The Strategic Petroleum Reserve keeps foreign oil suppliers from putting the United States over a barrel.
In late January, a barge moving through the Sabine Neches Ship Channel along the Gulf of Mexico near the Texas-Louisiana border spilled 94 concrete pilings into the waterway, closing down traffic to deep-draft vessels. For Total Petrochemicals USA Inc., the accident might have been financially disastrous. The company's refinery in Port Arthur, Texas, processes 240,000 barrels of crude oil per day-oil that's delivered to the company's facilities through the channel. But no such disaster occurred. Instead, Energy Secretary Samuel W. Bodman approved an emergency loan of 871,000 barrels of crude oil to the company from the Strategic Petroleum Reserve. "In providing this loan, the SPR is doing exactly what it was intended to do-mitigate any supply disruption and minimize, to the extent possible, the effect any disruption would have on the American people," Bodman said in a January statement.

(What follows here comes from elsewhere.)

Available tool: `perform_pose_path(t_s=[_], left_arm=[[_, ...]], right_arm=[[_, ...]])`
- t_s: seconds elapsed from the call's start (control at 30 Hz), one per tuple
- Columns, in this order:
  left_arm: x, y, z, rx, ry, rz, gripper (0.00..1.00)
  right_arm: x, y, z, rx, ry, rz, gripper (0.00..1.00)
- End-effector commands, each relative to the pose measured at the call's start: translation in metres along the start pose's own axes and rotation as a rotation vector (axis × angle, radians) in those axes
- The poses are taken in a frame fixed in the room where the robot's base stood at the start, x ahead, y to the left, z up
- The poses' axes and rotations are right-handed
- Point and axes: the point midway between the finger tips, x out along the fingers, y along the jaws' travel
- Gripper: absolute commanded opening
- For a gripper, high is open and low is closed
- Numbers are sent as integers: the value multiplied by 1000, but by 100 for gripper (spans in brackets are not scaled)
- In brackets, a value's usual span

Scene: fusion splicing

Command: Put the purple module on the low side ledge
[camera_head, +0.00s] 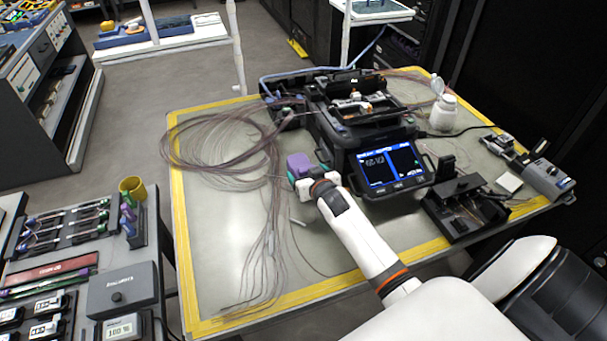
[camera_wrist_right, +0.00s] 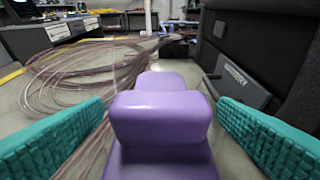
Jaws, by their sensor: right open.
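The purple module (camera_head: 298,164) is on the worktable (camera_head: 215,215), left of the splicer and beside the loose fibres. In the right wrist view the purple module (camera_wrist_right: 160,118) is a stepped block, raised in the middle, centred between the teal finger pads. My right gripper (camera_head: 306,170) reaches in from the lower right and is open. Its pads stand on both sides of the module, with gaps visible on each side. My left gripper is not in view. I cannot tell which surface is the low side ledge.
The black splicer (camera_head: 345,110) with its lit screen (camera_head: 392,165) stands close to the right of the module. Loose fibre coils (camera_head: 225,145) spread to the left. A white bottle (camera_head: 442,112) stands at the back right. A side bench (camera_head: 75,255) with tools is at left.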

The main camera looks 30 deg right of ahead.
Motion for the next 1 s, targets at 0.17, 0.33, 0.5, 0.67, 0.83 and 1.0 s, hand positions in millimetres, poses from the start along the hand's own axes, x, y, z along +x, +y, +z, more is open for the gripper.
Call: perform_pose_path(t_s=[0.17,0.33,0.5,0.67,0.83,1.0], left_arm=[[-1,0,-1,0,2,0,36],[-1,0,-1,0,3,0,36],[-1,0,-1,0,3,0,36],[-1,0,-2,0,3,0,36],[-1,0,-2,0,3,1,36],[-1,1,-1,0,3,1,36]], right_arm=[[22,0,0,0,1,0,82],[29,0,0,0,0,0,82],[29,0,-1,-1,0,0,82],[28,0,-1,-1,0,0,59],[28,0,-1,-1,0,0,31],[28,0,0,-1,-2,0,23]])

The U.S. Strategic Petroleum Reserve is a collection of underground salt caverns in Texas and Louisiana holding the largest stockpile of crude oil in the world. It was created by the 1975 Energy Policy and Conservation Act after Arab nations cut the supply of crude oil to the United States during the 1973-74 oil embargo, spawning gas lines nationwide and sending shock waves through the economy. The 1970s embargo wasn't the first time federal officials realized how vulnerable Americans are to oil supply disruptions. During World War II, Interior Secretary Harold Ickes pushed unsuccessfully for a crude oil stockpile. Twelve years later, President Dwight D. Eisenhower made a similar suggestion after the 1956 Suez crisis.
But it wasn't until July 1977, two years after President Gerald Ford signed the legislation creating the stockpile, that it became a reality. That summer, Saudi Arabia delivered 412,000 barrels of light crude oil to caverns on the Gulf Coast. The Gulf Coast was the logical location for the underground reserve. It's close to major refining centers and its geological formations are ideally suited for underground oil storage. While the law called for creating a reserve capacity of up to 1 billion barrels, the four sites subsequently selected have the capacity to hold only 727 million barrels.
In the meantime, the nation has become addicted to oil, as President Bush said in his 2006 State of the Union address. Data compiled by the Energy Department show that during the 1973 oil embargo, the United States consumed about 17.3 million barrels of oil a day, compared with 20.6 million barrels per day today, with the percentage of imported oil nearly doubling to 60 percent during that period.
Last year, the Bush administration decided to extend the reserve's capacity to 1 billion barrels of oil. The 2005 Energy Policy Act requires the Energy Department to expand at least one of the existing four sites and to select an additional site from among five previously considered for the reserve in Texas, Louisiana and Mississippi.
Exactly how much protection does the current 700-million-barrel reserve buy?
About two months' worth, according to the Energy Department. By drawing on private reserves in the United States, the country could get by for about four months without oil imports. Of course few, if any, analysts believe the United States would be cut off from oil imports. That's because oil exporters are as dependent on selling oil as importers like the United States and China are on buying it. In Iran, for example, oil sales account for more than 90 percent of the nation's revenue.
According to data compiled by the International Energy Agency, of which the United States is a member, government-owned oil stockpiles in member nations exceed 1.4 billion barrels. When all stocks are counted, including industry-held reserves, the total stockpile is about 4.1 billion barrels. With the capacity to draw upon nearly 13 million barrels a day, members could offset any conceivable supply disruption, the IEA maintains.
In 30 years, the U.S. strategic reserve has many times made emergency loans to petroleum producers to avoid economic disruptions. Only twice, however, has the reserve been tapped for national emergencies. The first time was in 1991, during the Persian Gulf War, when the United States and other IEA member nations coordinated crude oil releases from government stockpiles to calm jittery markets. The second time was last fall, after Hurricane Katrina, followed by Hurricane Rita, wiped out most of the Gulf Coast's oil production capacity. But neither emergency oil drawdown sucked much from the reserve-neither exceeded 30 million barrels. Nonetheless, most analysts believe the strategic reserve is a critical tool in maintaining economic equilibrium in times of crisis.
Daniel Yergin, a leading oil expert, wrote in The Wall Street Journal last September after Katrina and Rita, "The [Strategic Petroleum Reserve] is certainly demonstrating its value here. Without it, people would be apprehensively asking how deeply into recession the resulting $80- or $90-a-barrel oil would push the United States. While the trigger for its use is not what was anticipated, the [reserve] is proving its role-not as a tool of market management, but to offset a major disruption, protect GDP and maintain the viability of our economy."
With the start of another hurricane season only a few months away, most agree that's a worthy investment.